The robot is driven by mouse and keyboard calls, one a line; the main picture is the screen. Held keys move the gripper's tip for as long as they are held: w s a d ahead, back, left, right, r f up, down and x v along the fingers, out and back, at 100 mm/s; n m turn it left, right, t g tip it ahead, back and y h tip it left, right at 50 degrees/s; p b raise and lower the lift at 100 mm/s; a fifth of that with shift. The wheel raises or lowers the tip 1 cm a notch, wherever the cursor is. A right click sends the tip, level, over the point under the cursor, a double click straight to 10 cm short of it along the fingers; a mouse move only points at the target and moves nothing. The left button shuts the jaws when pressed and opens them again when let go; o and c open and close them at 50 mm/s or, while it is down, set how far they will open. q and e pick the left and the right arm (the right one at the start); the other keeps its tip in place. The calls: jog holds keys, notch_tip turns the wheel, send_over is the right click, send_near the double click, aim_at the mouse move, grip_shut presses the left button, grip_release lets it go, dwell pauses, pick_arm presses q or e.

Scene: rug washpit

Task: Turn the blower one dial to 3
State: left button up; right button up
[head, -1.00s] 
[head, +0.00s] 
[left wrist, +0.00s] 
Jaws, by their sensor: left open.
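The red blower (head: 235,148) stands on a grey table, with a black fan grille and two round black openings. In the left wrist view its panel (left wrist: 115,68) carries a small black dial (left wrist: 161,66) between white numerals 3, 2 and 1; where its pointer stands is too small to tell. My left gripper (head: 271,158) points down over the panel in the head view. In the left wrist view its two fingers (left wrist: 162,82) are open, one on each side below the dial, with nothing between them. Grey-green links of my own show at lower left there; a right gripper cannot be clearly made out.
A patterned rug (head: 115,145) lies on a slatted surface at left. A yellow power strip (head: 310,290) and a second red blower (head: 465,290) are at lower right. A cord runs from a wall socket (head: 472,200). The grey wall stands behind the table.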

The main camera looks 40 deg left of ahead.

════

§ WRITTEN EXERCISE: Transcribe, word for word, every line from the line with "Task: Turn the blower one dial to 3" to the line with "[left wrist, +0.00s]", inclusive, and output nothing else.

§ TASK RESPONSE:
Task: Turn the blower one dial to 3
State: left button up; right button up
[head, -1.00s] 
[head, +0.00s] 
[left wrist, +0.00s] 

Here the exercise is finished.